==== Given information

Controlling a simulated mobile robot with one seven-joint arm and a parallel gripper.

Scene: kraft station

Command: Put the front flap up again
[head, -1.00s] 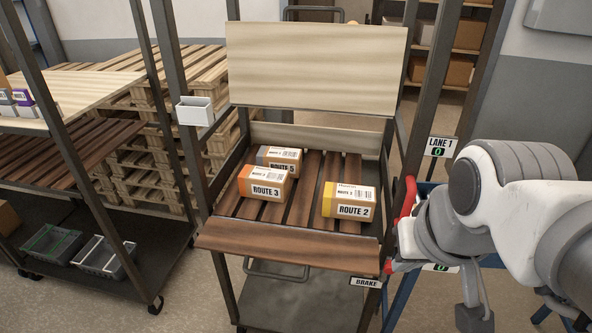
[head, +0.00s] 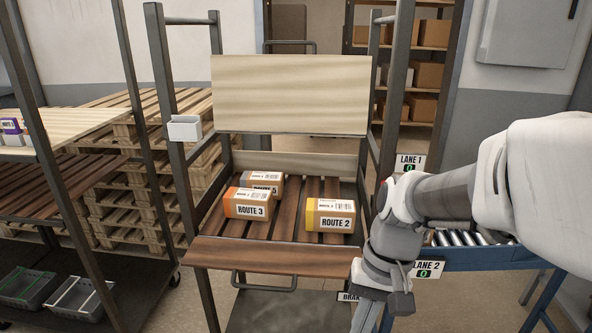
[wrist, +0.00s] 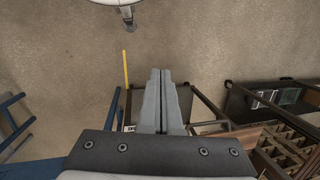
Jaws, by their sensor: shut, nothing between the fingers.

========
==== Given information

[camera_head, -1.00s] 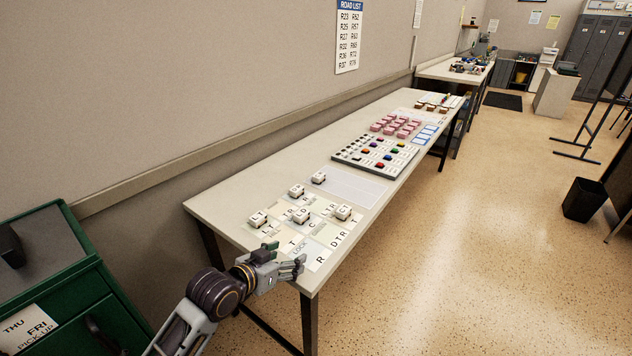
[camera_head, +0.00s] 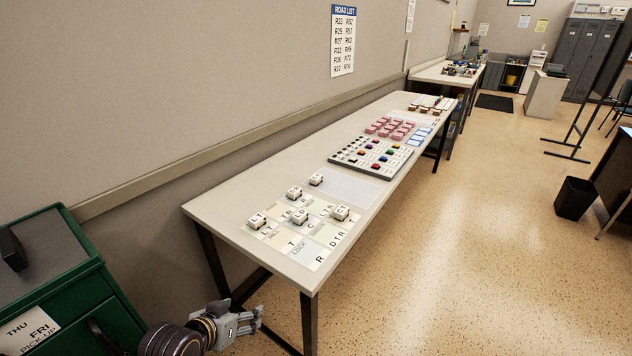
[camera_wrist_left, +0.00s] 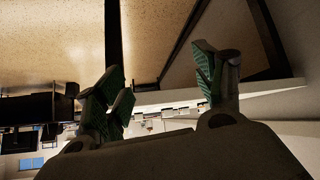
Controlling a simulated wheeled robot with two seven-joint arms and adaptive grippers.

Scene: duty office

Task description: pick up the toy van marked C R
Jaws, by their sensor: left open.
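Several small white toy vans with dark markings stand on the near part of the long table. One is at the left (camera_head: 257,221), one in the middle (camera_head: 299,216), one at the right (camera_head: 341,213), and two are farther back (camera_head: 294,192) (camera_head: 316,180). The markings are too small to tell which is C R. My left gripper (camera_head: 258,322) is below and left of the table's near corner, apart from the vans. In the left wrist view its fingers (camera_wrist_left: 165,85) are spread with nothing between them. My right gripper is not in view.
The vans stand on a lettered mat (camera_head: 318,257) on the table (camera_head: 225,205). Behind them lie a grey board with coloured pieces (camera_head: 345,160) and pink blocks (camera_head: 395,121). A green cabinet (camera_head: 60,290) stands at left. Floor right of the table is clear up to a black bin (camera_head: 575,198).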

========

## [Your goal]
What lines above run from the one with "[wrist, +0.00s]" to the one with "Jaws, by their sensor: shut, nothing"? Give them again exactly, ends included, and leave the pictures out.

## [Solution to this problem]
[wrist, +0.00s] 
Jaws, by their sensor: shut, nothing between the fingers.

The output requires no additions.